§ WORK REQUIRED
Return the listing word for word, as given.

§ SUPPLIED DATA

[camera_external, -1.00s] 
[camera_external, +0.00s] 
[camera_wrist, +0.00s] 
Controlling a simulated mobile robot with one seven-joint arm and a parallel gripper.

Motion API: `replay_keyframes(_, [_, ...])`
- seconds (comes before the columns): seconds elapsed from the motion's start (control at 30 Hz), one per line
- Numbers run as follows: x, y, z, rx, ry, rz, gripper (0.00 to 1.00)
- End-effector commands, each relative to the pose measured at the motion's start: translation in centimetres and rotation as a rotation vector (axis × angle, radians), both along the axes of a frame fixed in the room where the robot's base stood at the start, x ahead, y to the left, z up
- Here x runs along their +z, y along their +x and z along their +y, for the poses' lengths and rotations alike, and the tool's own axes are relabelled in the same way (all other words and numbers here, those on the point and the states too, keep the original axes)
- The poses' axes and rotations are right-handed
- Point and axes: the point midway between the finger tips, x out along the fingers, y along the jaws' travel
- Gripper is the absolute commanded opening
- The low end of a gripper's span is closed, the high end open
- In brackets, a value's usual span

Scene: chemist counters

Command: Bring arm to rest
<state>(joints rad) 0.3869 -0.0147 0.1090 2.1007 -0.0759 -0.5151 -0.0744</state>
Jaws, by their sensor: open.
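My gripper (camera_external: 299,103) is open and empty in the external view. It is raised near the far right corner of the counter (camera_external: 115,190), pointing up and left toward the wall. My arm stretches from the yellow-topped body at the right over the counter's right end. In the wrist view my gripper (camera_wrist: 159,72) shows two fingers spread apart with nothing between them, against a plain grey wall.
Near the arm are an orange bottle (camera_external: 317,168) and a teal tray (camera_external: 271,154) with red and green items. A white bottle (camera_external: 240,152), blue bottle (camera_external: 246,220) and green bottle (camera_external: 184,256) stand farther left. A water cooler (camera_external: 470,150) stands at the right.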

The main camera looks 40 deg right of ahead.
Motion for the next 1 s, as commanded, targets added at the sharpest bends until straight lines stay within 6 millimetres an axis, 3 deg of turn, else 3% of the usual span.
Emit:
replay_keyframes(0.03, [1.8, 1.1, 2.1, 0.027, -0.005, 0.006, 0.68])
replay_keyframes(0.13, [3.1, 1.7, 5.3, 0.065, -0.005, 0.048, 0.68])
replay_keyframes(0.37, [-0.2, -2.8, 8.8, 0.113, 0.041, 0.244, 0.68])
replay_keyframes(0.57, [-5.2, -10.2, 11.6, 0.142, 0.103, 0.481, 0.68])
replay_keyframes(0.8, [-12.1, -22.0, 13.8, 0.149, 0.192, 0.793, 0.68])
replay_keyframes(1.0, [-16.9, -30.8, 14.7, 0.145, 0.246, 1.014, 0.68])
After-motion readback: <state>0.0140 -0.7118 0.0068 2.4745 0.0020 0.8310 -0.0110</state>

§ WRITTEN REPLY
[camera_external, -1.00s] 
[camera_external, +0.00s] 
[camera_wrist, +0.00s] 
Controlling a simulated mobile robot with one seven-joint arm and a parallel gripper.

Motion API: `replay_keyframes(_, [_, ...])`
- seconds (comes before the columns): seconds elapsed from the motion's start (control at 30 Hz), one per line
- Numbers run as follows: x, y, z, rx, ry, rz, gripper (0.00 to 1.00)
- End-effector commands, each relative to the pose measured at the motion's start: translation in centimetres and rotation as a rotation vector (axis × angle, radians), both along the axes of a frame fixed in the room where the robot's base stood at the start, x ahead, y to the left, z up
- Here x runs along their +z, y along their +x and z along their +y, for the poses' lengths and rotations alike, and the tool's own axes are relabelled in the same way (all other words and numbers here, those on the point and the states too, keep the original axes)
- The poses' axes and rotations are right-handed
- Point and axes: the point midway between the finger tips, x out along the fingers, y along the jaws' travel
- Gripper is the absolute commanded opening
- The low end of a gripper's span is closed, the high end open
- In brackets, a value's usual span

Scene: chemist counters

Command: Bring arm to rest
<state>(joints rad) 0.3869 -0.0147 0.1090 2.1007 -0.0759 -0.5151 -0.0744</state>
Jaws, by their sensor: open.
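My gripper (camera_external: 299,103) is open and empty in the external view. It is raised near the far right corner of the counter (camera_external: 115,190), pointing up and left toward the wall. My arm stretches from the yellow-topped body at the right over the counter's right end. In the wrist view my gripper (camera_wrist: 159,72) shows two fingers spread apart with nothing between them, against a plain grey wall.
Near the arm are an orange bottle (camera_external: 317,168) and a teal tray (camera_external: 271,154) with red and green items. A white bottle (camera_external: 240,152), blue bottle (camera_external: 246,220) and green bottle (camera_external: 184,256) stand farther left. A water cooler (camera_external: 470,150) stands at the right.

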The main camera looks 40 deg right of ahead.
Motion for the next 1 s, as commanded, targets added at the sharpest bends until straight lines stay within 6 millimetres an axis, 3 deg of turn, else 3% of the usual span.
Emit:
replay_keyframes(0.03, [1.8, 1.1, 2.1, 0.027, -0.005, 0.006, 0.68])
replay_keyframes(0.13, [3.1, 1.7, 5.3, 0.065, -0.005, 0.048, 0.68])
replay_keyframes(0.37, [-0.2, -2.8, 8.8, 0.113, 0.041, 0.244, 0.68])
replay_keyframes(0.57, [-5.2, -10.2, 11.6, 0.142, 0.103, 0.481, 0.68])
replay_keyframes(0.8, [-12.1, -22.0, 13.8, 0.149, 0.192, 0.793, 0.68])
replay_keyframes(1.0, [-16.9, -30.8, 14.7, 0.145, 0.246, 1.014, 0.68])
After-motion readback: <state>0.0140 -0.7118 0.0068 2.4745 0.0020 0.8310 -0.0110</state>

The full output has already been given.